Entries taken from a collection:
# # # # # # #
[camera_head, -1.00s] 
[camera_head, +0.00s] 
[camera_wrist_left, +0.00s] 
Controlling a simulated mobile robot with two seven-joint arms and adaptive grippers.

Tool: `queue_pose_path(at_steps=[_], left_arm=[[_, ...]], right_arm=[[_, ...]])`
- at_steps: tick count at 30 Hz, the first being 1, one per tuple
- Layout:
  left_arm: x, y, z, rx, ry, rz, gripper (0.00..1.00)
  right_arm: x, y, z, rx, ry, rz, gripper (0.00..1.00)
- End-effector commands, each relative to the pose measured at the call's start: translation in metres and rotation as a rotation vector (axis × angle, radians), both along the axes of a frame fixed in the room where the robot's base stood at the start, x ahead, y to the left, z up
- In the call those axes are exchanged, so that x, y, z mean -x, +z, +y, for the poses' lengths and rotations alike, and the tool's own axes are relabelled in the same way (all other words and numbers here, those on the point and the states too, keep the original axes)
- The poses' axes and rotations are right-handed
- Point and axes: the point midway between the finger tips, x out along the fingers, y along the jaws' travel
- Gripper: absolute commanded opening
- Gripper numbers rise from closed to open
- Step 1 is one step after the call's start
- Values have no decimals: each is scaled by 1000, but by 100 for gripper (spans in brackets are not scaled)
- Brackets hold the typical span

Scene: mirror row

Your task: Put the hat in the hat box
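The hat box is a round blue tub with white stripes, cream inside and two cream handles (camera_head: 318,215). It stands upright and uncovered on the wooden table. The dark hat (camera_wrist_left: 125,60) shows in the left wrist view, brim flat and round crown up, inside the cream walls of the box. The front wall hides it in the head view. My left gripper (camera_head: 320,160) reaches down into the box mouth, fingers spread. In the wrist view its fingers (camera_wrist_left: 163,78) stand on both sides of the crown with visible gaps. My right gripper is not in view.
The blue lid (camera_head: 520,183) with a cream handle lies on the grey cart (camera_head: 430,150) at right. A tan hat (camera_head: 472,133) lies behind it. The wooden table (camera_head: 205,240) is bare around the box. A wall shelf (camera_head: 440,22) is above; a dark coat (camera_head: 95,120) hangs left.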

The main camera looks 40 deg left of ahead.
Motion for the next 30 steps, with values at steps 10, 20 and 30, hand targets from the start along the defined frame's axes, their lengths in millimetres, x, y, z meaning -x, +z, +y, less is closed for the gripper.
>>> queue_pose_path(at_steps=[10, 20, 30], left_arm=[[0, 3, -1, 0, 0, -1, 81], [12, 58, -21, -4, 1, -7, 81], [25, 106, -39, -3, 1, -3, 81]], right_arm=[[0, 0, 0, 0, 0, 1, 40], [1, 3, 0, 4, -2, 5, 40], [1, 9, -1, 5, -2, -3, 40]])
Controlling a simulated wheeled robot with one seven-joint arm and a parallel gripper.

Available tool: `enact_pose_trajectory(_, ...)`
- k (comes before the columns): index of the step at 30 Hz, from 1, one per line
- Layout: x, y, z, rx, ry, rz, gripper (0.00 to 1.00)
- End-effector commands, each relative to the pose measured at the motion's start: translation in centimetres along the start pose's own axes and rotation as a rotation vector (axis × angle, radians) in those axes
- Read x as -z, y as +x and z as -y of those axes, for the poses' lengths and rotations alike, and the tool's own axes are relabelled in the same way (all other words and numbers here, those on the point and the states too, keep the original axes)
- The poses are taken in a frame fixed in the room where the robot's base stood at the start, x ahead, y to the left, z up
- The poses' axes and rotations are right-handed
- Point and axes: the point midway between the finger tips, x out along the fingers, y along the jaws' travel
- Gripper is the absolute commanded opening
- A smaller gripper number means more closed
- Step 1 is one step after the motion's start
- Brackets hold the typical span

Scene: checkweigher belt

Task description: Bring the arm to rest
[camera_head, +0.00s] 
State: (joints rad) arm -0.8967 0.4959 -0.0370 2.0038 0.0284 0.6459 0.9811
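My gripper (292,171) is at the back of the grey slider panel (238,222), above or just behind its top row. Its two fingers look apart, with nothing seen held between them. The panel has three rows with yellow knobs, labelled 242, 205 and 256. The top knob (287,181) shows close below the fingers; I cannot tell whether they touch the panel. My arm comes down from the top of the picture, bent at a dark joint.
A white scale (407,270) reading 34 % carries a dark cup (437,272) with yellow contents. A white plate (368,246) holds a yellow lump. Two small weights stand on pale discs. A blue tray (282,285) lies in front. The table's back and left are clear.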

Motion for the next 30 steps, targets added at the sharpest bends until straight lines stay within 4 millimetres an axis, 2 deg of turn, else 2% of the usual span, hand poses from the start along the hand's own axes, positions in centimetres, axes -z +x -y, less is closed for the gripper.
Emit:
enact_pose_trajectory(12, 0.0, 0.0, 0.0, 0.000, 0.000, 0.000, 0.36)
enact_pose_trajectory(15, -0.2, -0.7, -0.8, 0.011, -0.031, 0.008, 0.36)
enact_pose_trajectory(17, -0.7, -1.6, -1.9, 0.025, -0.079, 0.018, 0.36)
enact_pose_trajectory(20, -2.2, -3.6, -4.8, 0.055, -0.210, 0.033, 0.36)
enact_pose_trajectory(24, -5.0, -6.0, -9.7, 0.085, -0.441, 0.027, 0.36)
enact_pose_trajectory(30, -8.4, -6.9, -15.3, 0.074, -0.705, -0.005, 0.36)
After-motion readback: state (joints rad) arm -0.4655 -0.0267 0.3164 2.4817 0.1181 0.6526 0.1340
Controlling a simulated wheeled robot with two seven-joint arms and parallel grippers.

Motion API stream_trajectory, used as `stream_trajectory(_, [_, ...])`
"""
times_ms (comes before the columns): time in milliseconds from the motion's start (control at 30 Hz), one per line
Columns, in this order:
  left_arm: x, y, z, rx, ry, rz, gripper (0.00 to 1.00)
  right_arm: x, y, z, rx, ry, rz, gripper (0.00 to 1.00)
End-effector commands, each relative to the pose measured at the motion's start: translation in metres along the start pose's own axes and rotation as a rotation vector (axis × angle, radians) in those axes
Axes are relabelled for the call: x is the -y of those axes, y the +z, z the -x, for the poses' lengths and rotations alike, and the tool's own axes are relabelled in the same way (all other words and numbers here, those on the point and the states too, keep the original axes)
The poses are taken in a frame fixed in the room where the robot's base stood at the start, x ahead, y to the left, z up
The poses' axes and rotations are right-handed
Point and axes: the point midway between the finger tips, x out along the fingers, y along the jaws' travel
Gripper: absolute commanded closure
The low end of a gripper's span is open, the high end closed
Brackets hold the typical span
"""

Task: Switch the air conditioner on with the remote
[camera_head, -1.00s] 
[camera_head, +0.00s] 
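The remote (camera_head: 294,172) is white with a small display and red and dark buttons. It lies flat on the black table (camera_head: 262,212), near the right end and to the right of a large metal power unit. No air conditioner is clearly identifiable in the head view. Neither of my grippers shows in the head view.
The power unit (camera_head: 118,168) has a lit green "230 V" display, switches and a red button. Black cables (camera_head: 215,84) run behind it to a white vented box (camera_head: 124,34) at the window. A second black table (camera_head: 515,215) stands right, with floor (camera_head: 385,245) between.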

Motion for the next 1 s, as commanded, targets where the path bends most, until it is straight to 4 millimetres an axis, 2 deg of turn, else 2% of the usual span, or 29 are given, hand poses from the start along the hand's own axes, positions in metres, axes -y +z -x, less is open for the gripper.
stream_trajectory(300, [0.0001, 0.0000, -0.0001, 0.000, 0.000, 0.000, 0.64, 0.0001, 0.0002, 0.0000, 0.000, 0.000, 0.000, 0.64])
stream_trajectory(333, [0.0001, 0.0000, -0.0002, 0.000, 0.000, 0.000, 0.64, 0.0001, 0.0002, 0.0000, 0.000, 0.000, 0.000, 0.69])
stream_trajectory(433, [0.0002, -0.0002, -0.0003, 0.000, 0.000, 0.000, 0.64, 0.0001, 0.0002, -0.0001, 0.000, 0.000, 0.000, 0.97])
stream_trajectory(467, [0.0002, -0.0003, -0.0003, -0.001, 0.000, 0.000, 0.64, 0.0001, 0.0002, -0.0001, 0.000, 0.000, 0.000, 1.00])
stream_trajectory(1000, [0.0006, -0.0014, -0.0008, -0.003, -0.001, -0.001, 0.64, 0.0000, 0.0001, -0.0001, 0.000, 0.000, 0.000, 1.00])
# # # # # # #
Goal: What are the exact lines from the beginning of the material through the line containing "at the call's"? Write out those lines alone.

Exercise solution:
[camera_head, -1.00s] 
[camera_head, +0.00s] 
[camera_wrist_left, +0.00s] 
Controlling a simulated mobile robot with two seven-joint arms and adaptive grippers.

Tool: `queue_pose_path(at_steps=[_], left_arm=[[_, ...]], right_arm=[[_, ...]])`
- at_steps: tick count at 30 Hz, the first being 1, one per tuple
- Layout:
  left_arm: x, y, z, rx, ry, rz, gripper (0.00..1.00)
  right_arm: x, y, z, rx, ry, rz, gripper (0.00..1.00)
- End-effector commands, each relative to the pose measured at the call's start: translation in metres and rotation as a rotation vector (axis × angle, radians), both along the axes of a frame fixed in the room where the robot's base stood at the start, x ahead, y to the left, z up

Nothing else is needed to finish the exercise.